## What this task involves
From the first line of the data below, repeat each line exactly until you reach the line with "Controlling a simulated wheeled"; include that line too.

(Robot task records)
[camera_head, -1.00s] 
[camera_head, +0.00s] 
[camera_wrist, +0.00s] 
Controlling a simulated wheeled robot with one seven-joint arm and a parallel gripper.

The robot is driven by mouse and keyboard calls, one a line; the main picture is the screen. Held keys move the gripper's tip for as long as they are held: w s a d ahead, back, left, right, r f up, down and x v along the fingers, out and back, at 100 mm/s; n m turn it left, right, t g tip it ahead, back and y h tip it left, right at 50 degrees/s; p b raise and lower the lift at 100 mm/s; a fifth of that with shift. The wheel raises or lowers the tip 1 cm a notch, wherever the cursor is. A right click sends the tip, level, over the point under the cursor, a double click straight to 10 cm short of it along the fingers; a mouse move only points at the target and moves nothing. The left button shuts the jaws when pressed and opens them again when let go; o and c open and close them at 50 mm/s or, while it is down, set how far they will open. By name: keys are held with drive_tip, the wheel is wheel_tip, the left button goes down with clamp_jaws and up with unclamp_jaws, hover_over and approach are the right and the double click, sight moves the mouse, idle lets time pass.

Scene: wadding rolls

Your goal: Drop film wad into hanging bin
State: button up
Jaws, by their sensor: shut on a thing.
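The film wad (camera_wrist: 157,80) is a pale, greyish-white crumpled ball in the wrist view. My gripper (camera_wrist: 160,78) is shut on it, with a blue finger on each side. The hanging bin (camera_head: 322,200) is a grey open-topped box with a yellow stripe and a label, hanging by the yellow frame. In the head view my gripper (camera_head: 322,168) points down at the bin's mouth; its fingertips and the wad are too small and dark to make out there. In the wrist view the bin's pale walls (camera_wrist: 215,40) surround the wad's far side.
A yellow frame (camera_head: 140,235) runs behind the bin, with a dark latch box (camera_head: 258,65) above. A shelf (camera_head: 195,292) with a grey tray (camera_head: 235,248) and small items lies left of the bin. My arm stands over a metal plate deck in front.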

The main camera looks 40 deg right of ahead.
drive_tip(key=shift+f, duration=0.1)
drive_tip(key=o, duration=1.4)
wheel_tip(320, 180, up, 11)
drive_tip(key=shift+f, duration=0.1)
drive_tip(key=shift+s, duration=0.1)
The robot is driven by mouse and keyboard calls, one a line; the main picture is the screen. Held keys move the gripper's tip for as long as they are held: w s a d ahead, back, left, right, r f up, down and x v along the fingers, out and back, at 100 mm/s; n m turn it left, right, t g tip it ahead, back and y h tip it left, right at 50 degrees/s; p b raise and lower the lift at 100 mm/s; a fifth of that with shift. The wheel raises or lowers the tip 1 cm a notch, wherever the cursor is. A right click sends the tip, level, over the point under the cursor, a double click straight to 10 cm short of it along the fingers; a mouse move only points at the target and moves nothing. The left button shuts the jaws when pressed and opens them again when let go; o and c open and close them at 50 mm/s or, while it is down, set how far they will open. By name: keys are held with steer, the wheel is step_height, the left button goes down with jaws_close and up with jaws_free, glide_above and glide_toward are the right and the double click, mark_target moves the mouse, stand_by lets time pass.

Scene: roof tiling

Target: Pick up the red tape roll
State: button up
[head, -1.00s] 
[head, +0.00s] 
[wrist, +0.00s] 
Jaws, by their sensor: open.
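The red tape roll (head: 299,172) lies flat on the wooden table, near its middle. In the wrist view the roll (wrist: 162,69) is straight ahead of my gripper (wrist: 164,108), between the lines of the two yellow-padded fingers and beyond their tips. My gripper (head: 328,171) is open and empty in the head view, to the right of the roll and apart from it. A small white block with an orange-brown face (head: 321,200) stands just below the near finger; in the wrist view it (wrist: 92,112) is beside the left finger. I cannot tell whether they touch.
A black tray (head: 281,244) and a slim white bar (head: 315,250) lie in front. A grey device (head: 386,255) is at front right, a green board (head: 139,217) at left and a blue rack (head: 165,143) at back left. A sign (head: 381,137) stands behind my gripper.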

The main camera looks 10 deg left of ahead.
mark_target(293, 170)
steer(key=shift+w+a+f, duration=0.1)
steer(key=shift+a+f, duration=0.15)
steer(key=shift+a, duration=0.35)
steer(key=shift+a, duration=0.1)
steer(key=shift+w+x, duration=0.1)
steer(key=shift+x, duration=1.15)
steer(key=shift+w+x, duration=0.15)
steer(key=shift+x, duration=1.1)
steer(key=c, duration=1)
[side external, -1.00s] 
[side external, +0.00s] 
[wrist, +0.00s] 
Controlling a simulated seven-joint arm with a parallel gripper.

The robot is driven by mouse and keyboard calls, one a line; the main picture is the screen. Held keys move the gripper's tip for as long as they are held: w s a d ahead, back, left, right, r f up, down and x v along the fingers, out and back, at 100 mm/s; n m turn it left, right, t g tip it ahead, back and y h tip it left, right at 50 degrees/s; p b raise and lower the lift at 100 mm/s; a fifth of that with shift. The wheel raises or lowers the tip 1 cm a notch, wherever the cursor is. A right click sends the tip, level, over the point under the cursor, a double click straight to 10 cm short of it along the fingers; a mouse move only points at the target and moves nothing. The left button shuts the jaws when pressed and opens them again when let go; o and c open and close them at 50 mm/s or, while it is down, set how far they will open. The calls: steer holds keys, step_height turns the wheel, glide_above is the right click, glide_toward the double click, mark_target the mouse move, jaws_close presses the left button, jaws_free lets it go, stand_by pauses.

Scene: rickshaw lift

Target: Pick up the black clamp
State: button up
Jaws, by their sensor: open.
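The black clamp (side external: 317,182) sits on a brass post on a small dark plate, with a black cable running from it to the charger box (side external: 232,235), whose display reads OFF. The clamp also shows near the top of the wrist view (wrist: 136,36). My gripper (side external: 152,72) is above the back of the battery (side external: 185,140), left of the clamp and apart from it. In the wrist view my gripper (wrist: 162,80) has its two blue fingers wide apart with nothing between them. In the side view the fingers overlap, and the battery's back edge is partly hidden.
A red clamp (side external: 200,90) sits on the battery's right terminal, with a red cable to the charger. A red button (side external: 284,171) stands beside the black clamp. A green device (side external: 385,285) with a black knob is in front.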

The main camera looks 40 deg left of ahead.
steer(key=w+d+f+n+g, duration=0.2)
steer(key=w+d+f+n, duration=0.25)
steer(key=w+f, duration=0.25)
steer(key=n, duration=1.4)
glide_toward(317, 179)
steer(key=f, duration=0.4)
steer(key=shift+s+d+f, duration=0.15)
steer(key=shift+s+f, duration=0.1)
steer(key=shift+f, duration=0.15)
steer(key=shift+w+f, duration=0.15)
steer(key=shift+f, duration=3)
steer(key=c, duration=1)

## Solution
[camera_head, -1.00s] 
[camera_head, +0.00s] 
[camera_wrist, +0.00s] 
Controlling a simulated wheeled robot with one seven-joint arm and a parallel gripper.

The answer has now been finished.